══ Records shown ══
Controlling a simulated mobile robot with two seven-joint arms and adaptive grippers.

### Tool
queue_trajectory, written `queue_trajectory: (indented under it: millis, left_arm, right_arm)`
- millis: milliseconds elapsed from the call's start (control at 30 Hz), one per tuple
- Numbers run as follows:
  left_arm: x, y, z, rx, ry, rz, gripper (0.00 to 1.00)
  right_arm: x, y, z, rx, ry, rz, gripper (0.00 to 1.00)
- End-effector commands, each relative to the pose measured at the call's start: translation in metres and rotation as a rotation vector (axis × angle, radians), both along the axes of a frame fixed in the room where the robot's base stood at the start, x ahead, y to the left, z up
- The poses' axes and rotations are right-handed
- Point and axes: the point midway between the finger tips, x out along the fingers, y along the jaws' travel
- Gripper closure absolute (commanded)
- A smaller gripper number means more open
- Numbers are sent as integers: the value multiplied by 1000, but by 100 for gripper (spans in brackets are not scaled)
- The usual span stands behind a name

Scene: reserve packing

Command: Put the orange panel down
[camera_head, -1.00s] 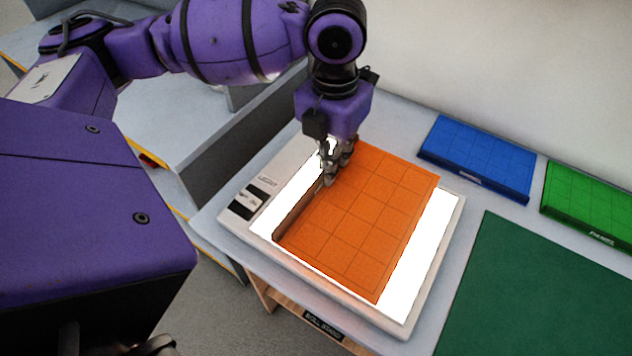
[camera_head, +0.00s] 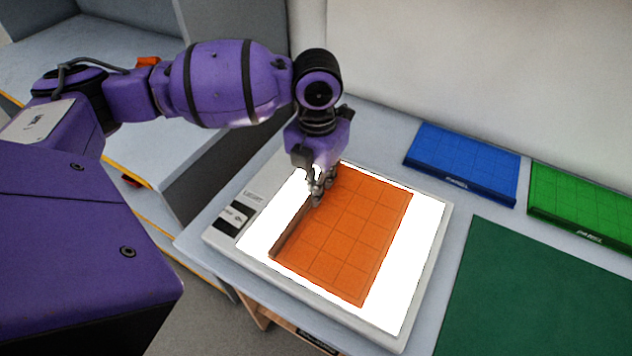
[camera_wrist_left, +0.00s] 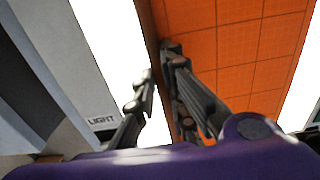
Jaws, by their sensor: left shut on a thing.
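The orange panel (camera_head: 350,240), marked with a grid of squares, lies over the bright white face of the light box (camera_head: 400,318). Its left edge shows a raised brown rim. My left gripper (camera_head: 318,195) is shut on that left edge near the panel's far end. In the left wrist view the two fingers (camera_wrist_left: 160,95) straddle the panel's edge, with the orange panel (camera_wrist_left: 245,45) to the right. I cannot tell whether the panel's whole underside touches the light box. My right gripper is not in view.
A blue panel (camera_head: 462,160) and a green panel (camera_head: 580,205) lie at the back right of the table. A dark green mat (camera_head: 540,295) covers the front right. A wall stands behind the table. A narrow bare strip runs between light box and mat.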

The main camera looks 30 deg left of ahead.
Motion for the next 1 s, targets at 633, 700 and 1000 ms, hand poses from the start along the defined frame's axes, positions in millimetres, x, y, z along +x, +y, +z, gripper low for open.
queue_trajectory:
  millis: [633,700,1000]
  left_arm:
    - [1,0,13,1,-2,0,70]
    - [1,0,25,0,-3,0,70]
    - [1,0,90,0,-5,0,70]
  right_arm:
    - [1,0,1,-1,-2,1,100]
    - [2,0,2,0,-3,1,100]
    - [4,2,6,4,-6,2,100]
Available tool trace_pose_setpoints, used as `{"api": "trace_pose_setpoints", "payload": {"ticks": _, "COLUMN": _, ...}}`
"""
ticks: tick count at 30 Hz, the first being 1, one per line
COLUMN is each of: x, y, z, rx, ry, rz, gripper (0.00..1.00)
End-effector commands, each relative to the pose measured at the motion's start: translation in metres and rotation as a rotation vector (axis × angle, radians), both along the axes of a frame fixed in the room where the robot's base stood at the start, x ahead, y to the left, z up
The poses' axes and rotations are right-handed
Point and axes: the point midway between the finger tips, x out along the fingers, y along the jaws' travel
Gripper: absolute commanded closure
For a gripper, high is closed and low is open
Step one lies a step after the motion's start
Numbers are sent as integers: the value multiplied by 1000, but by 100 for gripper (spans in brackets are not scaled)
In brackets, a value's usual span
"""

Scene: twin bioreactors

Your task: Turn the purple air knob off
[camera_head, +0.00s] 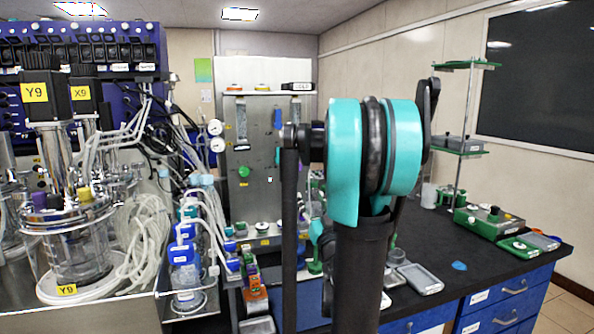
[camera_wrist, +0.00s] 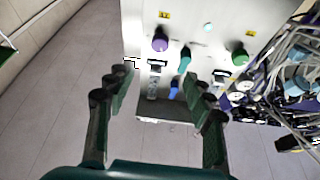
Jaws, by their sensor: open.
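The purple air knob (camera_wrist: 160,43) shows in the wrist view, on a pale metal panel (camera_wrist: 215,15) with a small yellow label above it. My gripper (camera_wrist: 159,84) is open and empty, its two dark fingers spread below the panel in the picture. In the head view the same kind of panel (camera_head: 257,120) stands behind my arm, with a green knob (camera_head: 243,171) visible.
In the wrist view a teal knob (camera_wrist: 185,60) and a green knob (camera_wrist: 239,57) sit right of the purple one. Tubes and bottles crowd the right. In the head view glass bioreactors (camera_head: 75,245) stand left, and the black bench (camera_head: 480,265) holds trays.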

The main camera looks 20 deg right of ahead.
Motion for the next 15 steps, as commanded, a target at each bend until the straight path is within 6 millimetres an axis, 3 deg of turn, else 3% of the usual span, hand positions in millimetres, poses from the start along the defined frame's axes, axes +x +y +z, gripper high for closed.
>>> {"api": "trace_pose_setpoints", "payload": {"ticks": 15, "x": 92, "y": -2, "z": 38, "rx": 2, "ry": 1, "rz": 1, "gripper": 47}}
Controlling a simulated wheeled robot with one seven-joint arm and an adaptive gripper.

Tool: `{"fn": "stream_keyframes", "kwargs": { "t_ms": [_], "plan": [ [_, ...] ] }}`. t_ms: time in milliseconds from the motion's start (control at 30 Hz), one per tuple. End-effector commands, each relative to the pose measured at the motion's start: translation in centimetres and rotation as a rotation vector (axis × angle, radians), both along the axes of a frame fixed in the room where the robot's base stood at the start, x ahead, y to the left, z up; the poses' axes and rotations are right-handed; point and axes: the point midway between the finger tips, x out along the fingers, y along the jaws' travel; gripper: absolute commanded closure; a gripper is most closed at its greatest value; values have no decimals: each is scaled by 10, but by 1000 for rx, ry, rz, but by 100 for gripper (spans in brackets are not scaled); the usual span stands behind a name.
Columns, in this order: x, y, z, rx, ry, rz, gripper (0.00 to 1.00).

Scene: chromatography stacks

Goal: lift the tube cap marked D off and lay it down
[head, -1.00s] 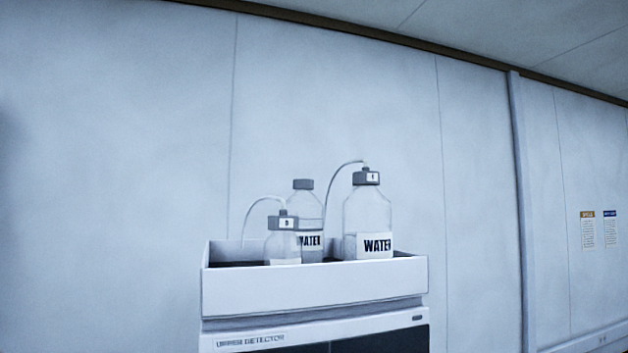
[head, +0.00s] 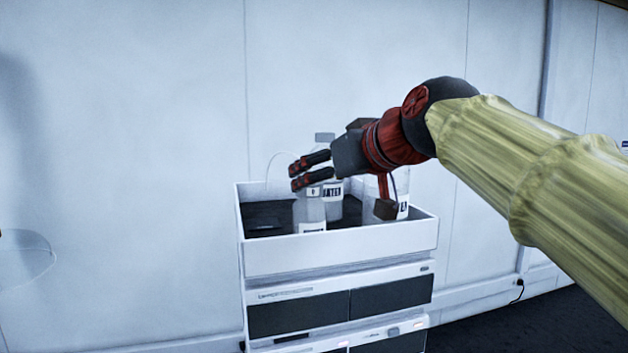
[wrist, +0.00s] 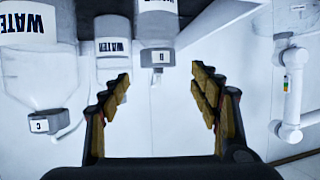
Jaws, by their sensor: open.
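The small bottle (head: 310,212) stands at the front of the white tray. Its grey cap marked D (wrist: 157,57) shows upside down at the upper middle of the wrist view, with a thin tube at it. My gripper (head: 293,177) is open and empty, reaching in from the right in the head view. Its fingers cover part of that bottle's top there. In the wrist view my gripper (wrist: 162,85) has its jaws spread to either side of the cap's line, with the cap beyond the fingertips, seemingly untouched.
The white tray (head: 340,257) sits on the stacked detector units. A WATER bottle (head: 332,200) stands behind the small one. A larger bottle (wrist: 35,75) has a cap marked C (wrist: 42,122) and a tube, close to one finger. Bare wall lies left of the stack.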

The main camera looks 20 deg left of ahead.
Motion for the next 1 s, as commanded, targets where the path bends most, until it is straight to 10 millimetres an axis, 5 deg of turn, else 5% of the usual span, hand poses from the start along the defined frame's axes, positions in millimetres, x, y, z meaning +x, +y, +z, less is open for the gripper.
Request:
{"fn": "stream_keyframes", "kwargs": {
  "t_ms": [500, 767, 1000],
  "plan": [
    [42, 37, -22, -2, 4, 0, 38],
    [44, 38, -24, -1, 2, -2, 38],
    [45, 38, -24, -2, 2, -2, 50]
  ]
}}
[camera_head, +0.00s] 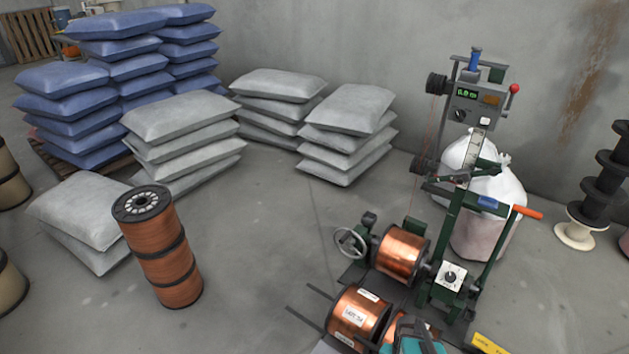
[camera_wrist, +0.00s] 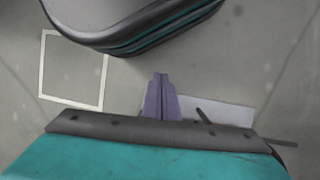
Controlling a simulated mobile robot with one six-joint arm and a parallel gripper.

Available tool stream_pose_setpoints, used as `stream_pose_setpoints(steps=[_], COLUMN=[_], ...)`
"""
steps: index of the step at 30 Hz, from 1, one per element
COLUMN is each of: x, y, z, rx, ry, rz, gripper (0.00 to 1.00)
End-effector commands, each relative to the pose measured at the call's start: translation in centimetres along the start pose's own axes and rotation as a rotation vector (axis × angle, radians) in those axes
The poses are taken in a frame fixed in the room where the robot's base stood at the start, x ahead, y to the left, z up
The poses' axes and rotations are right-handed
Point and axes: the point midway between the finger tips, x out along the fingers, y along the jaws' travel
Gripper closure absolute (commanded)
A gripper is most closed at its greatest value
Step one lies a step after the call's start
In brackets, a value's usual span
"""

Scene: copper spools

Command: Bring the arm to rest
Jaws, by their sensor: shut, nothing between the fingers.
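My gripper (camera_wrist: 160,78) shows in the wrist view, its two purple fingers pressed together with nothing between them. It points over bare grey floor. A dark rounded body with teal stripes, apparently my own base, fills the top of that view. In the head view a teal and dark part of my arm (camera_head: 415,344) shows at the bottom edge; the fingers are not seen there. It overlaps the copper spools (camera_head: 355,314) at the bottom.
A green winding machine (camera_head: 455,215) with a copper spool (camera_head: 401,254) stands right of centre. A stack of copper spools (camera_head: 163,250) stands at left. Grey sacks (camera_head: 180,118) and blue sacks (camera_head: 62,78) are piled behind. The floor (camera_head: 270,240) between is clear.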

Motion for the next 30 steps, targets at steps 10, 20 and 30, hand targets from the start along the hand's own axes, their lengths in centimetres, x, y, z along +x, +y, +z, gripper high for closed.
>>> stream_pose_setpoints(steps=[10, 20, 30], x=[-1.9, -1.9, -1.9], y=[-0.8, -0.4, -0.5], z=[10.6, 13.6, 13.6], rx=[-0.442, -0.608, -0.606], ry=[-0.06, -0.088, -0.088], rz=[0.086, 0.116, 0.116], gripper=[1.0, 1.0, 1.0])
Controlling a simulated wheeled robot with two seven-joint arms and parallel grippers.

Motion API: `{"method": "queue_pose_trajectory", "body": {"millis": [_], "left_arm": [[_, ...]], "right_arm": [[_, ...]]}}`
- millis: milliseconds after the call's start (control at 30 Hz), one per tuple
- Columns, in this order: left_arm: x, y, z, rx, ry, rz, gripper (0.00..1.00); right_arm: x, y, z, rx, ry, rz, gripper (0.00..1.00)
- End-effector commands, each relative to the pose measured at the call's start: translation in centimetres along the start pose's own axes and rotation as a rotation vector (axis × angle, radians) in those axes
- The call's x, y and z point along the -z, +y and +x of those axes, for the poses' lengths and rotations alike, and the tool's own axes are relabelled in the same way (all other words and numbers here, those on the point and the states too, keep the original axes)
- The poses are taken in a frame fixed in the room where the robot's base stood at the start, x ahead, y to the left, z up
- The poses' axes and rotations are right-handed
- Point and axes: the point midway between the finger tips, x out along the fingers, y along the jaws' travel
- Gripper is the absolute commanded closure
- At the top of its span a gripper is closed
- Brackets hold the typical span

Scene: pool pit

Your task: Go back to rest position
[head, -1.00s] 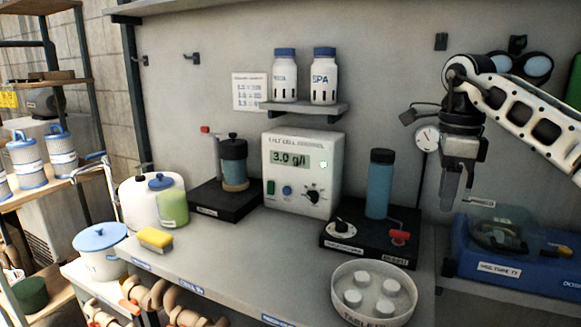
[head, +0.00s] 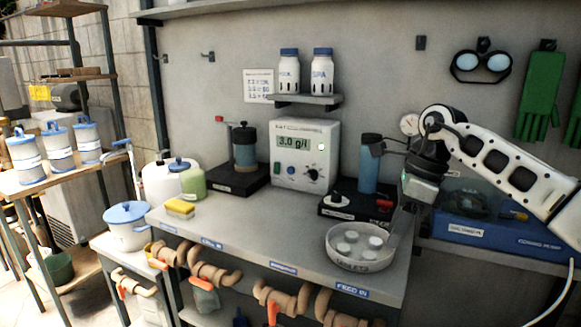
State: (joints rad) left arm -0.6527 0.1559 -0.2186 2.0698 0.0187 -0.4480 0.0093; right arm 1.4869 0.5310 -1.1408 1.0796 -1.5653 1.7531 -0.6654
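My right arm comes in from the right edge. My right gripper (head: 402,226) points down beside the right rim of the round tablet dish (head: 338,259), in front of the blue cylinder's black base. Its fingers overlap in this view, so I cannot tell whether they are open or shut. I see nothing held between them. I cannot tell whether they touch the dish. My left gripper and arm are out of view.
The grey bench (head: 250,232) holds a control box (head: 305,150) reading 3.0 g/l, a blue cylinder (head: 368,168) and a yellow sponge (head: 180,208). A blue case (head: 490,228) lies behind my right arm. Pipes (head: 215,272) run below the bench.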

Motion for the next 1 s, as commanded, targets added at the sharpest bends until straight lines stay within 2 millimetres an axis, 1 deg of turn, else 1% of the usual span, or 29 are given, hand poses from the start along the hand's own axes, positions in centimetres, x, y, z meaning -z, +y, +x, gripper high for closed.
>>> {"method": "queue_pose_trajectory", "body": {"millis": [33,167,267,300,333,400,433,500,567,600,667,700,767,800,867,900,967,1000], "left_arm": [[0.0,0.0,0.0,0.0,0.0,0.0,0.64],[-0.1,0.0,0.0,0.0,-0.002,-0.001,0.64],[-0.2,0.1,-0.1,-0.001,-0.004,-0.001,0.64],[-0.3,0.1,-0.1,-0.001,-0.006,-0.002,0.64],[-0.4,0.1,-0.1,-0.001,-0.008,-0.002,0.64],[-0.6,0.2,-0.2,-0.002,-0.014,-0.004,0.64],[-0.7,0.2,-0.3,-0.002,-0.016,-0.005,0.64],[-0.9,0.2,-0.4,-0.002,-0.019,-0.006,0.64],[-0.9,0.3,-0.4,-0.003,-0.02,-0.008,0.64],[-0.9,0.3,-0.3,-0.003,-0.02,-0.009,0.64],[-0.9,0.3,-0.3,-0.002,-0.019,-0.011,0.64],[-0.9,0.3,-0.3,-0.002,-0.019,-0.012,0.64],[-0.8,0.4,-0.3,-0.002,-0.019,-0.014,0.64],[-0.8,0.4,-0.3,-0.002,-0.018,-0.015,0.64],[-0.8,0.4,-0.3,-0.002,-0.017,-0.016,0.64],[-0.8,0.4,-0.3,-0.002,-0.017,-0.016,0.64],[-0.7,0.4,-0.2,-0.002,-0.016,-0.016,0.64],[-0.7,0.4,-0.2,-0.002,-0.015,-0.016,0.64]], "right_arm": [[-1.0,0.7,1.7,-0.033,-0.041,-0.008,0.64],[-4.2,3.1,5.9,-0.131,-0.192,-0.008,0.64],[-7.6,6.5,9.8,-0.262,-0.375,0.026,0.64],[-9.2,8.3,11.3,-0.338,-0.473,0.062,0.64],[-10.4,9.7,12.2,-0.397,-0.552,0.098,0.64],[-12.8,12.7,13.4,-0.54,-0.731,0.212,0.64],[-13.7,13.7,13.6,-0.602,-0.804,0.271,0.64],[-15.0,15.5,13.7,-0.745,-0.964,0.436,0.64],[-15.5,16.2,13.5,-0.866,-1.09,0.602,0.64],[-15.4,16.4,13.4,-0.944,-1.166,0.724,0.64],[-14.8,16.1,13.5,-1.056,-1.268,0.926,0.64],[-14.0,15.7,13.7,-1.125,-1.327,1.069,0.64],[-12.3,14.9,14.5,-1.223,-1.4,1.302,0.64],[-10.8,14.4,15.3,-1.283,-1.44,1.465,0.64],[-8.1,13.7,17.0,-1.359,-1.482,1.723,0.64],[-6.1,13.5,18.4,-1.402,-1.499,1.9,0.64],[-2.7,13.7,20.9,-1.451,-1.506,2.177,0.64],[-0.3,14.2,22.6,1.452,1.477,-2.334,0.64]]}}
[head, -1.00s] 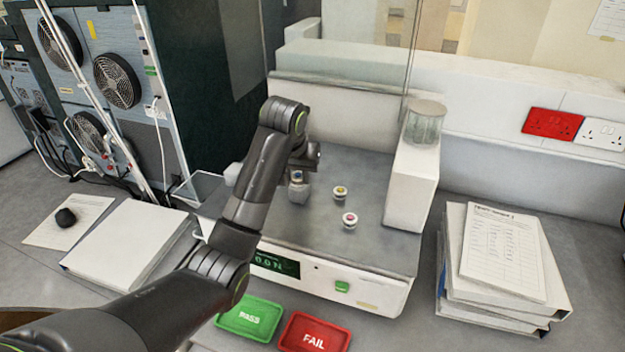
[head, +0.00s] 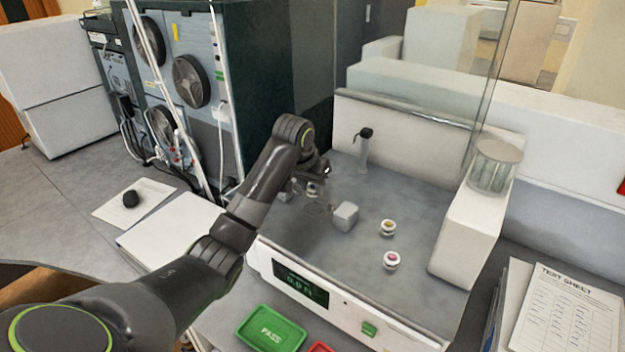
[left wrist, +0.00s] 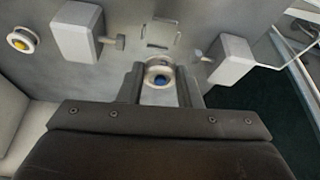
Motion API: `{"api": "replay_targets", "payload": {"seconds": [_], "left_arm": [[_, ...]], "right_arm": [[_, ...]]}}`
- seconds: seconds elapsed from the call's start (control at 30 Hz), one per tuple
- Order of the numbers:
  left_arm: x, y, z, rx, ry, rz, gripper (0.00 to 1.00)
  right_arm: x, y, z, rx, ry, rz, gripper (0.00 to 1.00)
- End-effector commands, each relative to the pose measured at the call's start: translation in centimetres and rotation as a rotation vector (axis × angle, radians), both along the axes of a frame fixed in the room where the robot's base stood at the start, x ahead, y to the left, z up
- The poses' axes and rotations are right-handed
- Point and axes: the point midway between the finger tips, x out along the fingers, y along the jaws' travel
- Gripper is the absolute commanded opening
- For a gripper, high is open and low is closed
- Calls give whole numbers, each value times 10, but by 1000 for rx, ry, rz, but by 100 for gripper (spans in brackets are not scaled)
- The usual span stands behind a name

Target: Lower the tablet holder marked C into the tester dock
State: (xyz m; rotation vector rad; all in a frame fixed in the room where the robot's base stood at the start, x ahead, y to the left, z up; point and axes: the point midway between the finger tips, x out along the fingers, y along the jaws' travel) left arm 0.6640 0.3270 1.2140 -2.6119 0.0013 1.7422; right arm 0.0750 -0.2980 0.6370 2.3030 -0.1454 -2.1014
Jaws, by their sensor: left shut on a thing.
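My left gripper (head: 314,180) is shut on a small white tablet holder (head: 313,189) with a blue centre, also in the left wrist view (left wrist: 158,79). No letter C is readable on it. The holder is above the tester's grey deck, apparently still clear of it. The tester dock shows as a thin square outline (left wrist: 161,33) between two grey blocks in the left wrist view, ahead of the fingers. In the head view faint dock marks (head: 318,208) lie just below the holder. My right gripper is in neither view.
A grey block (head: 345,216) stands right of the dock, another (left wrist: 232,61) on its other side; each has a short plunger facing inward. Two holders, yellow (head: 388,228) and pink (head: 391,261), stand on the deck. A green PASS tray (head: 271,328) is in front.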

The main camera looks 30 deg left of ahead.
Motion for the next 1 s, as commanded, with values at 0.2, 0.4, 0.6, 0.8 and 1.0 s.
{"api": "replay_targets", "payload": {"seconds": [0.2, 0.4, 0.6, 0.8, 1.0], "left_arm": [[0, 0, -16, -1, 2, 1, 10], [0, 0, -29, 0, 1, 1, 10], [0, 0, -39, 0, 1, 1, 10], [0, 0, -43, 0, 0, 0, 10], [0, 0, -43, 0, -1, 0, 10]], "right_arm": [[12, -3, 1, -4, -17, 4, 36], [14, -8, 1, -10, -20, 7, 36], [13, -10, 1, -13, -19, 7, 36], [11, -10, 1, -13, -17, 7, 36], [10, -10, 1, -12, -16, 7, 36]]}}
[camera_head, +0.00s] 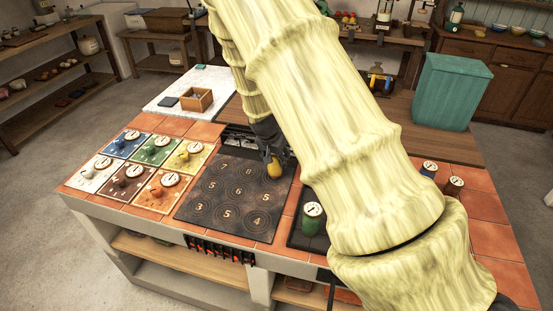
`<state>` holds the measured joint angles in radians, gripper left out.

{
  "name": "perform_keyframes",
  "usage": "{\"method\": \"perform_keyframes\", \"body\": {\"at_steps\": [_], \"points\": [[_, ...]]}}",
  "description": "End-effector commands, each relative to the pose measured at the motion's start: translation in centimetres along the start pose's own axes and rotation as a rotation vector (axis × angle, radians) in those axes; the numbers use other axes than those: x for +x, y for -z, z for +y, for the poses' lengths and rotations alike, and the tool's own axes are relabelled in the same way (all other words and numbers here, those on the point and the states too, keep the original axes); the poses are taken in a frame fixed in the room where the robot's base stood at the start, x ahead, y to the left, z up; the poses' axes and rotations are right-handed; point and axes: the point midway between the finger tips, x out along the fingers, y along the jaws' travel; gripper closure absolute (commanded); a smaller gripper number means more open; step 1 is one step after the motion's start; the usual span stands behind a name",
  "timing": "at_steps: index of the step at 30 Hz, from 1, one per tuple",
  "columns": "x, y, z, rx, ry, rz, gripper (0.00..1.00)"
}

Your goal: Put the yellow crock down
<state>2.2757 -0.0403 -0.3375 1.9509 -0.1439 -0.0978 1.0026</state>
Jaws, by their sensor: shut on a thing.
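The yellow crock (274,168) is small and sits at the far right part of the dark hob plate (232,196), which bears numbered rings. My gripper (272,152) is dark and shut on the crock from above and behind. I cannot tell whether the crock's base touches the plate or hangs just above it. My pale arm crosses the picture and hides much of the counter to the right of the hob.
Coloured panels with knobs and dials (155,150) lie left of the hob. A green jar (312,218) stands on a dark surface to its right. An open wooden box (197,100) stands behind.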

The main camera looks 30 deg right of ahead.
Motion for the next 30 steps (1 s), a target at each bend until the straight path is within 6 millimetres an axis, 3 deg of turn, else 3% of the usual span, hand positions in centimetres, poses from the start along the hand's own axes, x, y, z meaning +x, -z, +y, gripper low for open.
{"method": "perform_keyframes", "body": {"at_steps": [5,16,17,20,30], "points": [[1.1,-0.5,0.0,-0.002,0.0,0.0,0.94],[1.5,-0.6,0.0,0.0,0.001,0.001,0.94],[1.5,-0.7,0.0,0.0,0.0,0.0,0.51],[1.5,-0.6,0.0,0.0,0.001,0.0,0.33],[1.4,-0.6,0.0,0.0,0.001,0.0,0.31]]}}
═══
▸ **Brief**: Filter the records above for lines containing the word "integers", and copy those lines.

▸ **Answer**:
- Numbers are sent as integers: the value multiplied by 1000, but by 100 for gripper (spans in brackets are not scaled)
Numbers are sent as integers: the value multiplied by 1000, but by 100 for gripper (spans in brackets are not scaled)

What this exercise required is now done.